◆ **Prompt**
Take the data below and write out exactly the lines from the one with "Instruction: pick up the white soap" through the one with "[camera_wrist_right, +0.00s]"; omit every other line.

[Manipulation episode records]
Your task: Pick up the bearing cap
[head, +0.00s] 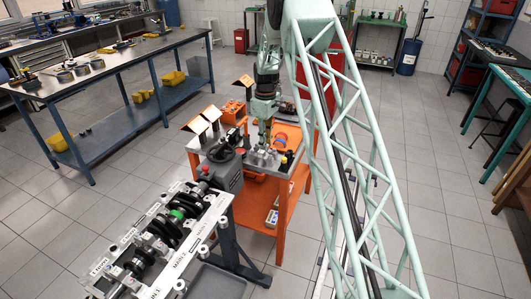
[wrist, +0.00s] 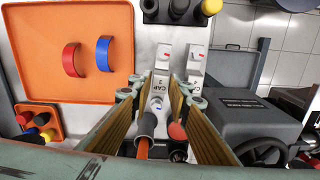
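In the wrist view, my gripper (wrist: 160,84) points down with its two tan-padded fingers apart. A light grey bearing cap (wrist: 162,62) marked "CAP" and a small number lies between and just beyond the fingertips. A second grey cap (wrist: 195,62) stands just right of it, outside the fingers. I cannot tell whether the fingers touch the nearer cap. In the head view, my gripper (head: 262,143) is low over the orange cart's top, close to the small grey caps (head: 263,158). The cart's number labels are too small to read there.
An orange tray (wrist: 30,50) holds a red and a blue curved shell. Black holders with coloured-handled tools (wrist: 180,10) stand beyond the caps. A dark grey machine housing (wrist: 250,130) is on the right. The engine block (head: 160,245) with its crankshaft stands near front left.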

...

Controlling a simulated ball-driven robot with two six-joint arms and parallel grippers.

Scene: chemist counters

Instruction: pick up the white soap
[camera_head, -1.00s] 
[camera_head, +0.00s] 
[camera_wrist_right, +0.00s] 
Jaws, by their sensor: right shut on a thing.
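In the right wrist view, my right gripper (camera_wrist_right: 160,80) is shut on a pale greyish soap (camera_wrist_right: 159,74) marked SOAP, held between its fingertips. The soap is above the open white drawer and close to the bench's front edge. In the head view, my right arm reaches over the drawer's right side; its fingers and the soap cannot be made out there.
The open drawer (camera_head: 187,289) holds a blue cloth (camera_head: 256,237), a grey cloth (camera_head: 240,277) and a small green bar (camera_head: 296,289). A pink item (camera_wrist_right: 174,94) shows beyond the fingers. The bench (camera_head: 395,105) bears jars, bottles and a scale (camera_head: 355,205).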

◆ **Completed task**
Instruction: pick up the white soap
[camera_head, -1.00s] 
[camera_head, +0.00s] 
[camera_wrist_right, +0.00s] 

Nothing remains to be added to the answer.